### Directive:
Beginning with the line that holds "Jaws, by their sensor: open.", set down each line of the data below through the very last, exactly as given, and nothing beyond that.

### Dataset extract:
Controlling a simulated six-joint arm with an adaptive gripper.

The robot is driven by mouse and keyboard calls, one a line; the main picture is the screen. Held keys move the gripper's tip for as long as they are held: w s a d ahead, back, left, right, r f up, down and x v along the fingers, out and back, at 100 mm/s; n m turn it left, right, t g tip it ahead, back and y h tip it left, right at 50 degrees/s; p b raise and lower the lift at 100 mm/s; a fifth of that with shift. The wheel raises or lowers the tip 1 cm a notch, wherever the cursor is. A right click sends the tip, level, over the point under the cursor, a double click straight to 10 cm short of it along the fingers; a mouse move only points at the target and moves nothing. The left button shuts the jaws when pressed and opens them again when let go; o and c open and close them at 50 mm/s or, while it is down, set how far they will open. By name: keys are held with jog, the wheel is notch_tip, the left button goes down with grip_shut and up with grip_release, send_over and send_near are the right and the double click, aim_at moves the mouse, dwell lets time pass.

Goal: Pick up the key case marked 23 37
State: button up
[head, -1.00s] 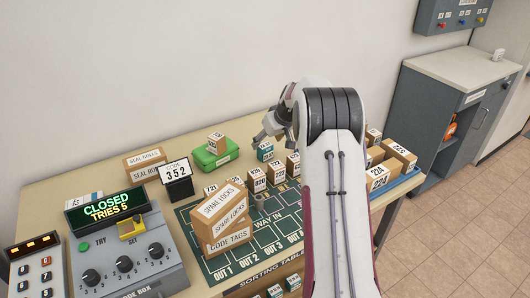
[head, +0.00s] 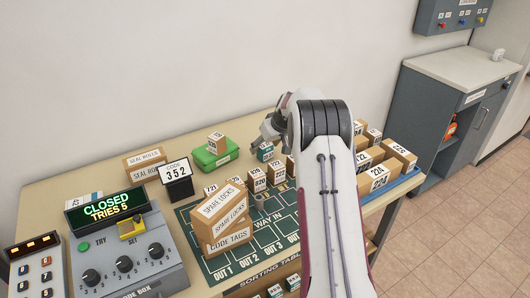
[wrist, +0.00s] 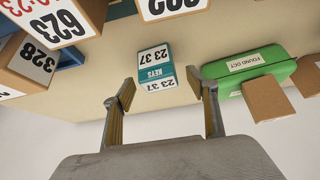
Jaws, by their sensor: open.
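The key case (wrist: 156,70) is a small teal and white box marked 23 37 and KEYS. In the wrist view it stands on the table just beyond the gap between my fingertips, apart from both. My gripper (wrist: 163,95) is open and empty, with one finger to each side of the case's line. In the head view the key case (head: 265,152) shows as a small teal box just below my gripper (head: 268,138), which is partly hidden by my arm.
A green box marked FOUND (wrist: 255,68) lies close to the right finger in the wrist view, with brown boxes against it. Numbered cartons, such as 328 (wrist: 33,58) and 623 (wrist: 62,22), stand left.

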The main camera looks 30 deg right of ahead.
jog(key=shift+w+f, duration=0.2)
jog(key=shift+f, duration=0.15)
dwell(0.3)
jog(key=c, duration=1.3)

### Output:
Jaws, by their sensor: open.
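The key case (wrist: 156,70) is a small teal and white box marked 23 37 and KEYS. In the wrist view it stands on the table just beyond the gap between my fingertips, apart from both. My gripper (wrist: 163,95) is open and empty, with one finger to each side of the case's line. In the head view the key case (head: 265,152) shows as a small teal box just below my gripper (head: 268,138), which is partly hidden by my arm.
A green box marked FOUND (wrist: 255,68) lies close to the right finger in the wrist view, with brown boxes against it. Numbered cartons, such as 328 (wrist: 33,58) and 623 (wrist: 62,22), stand left.

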The main camera looks 30 deg right of ahead.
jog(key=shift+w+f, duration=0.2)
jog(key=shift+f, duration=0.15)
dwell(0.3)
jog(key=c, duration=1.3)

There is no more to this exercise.